What are the equations for conic sections in 4 dimensions?

[MarcL]

Homework Statement

The problem is given in the picture attached. However we are given the equation of a 4 dimensional shape with certain choice given to explain the shape in that dimension.

Homework Equations

Equations of different shape such as:

sphere: √(x^2+y^2+z^2) = r
Ellipse: (x-h)/a^2 + (y-k)/b^2 = K
Hyperbola: (x-h)/a^2 - (y-k)/b^2 = 1

The Attempt at a Solution

Well for question one and two, I said 1 ( which is w=x^2+y^2+z^2) is a "a collection of equally spaced concentric spheres" and 2 ( w=√(x^2+y^2+z^2) was "a collection of unequally spaced concentric spheres ".Though I know the difference between both is the radius where one is w and the other is √w. But why does have a radius of √w make the sphere unequally spaced?

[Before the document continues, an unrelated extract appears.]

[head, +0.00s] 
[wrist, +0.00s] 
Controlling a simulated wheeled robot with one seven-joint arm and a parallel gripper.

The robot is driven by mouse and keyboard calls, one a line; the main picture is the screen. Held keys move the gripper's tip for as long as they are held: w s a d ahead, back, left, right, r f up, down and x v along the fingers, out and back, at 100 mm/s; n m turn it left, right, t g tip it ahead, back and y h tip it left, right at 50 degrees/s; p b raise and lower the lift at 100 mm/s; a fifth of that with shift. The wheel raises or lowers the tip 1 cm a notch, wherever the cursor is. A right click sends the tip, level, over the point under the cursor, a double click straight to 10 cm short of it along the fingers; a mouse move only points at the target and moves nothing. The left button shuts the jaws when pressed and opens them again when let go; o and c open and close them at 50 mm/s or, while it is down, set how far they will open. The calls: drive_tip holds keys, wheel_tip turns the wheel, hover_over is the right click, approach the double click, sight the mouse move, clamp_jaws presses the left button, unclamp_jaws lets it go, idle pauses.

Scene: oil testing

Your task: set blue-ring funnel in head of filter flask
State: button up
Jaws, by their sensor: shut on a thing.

My teacher barely touched the topic so I have a hard time figuring out how to visualize these shapes.

 

[MarcL]

I couldn't see my attachment... here it is ( trying again)

 

[brmath]

You are correct about #1.

 

[brmath]

You are correct about #1. I do know the answers to some of the others, and can guess some, but perhaps it would be best to tell you how I would go about this if I had to do the problem.

Go back to 3 dimensions, and look up the equations of the conic sections. Answer the questions when z is omitted. It has to be similar in 4 dimensions.